Não é fácil de educar alguém em ambiente de desunião. Os estudantes raramente vêm à Universidade com um costume de folhear as enciclopédias ou textos diferentes de livros escolares. Custa muita saliva de convencê-los: “entrem na biblioteca. Leiam”. Mas quase todos os semestres surgem protestos pelos baixos salários de funcionários e o pessoal das bibliotecas diz: “não entrem. Fechado”. Então adivinhe, quem é a primeira vítima da greve nas Universidades, o governo?

Mas nesta greve a turma inovou. (Se pode-se chamar de inovação algo que busca uma inspiração nas lutas do século XVII.) Fecharam a Internet. Tiraram da tomada.

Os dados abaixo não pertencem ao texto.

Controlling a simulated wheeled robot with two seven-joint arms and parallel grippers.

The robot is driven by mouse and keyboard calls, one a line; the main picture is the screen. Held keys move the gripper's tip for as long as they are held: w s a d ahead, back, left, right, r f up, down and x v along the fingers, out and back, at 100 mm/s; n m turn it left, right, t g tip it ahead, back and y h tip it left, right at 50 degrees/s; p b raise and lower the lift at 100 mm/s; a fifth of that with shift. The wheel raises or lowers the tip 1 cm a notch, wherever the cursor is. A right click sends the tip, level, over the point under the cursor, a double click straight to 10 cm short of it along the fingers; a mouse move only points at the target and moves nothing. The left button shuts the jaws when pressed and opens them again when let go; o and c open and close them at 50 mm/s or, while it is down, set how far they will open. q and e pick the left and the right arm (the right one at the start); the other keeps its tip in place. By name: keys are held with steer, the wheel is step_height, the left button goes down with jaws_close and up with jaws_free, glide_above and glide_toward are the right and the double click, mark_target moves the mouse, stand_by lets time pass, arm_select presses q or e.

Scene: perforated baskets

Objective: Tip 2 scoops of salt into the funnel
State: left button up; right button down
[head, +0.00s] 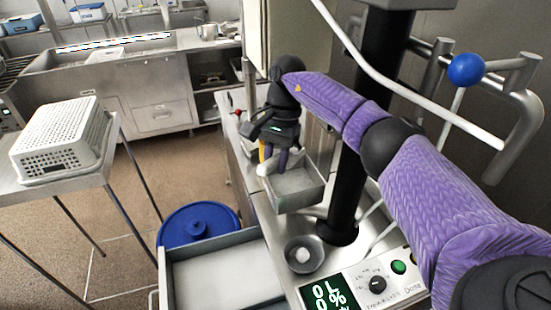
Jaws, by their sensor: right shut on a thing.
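My right gripper (273,158) reaches down over a grey rectangular bin (318,190) on the steel counter, with its fingertips at the bin's far left part. The bin holds a pale grey layer that may be salt. A small round grey bowl (291,245) with a white patch inside stands nearer, beside a black column; I cannot tell if it is the funnel. My left gripper is not in view.
A control panel (377,284) with a lit display, knob and green button is at the front. An open steel drawer or tray (220,275) and a blue lid (200,222) are left. A white perforated basket (62,138) sits on a side table. A bent rail with a blue ball (466,69) is at right.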

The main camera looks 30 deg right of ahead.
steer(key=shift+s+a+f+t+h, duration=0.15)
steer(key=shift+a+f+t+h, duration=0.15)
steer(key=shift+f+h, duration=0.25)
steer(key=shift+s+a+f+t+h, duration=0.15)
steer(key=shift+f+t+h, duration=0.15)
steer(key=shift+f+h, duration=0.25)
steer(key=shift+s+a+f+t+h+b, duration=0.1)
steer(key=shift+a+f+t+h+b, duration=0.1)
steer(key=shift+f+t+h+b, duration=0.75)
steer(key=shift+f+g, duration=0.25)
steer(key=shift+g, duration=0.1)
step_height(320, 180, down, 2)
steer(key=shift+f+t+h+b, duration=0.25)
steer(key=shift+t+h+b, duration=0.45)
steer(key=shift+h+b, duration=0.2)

Sei que esta interferência no meu trabalho não é de birra mas procuram angariar o meu apóio. Talvez para me sensibilizar como é difícil a vida dos funcionários. Mas eu sei disso sem uma batucada no Departamento. O meu cunhado é um funcionário da UFSC (deve ser bom, já que várias vezes foi homenageado pelos estudantes e colegas) e entrando na casa dele sinto na hora o que é sete anos com inflação e sem aumento. Mesmo no meu nível salarial (sim, o final da carreira, não posso subir mais) percebo que nos tempos de estudante comprava mais livros do que poderia fazê-lo hoje.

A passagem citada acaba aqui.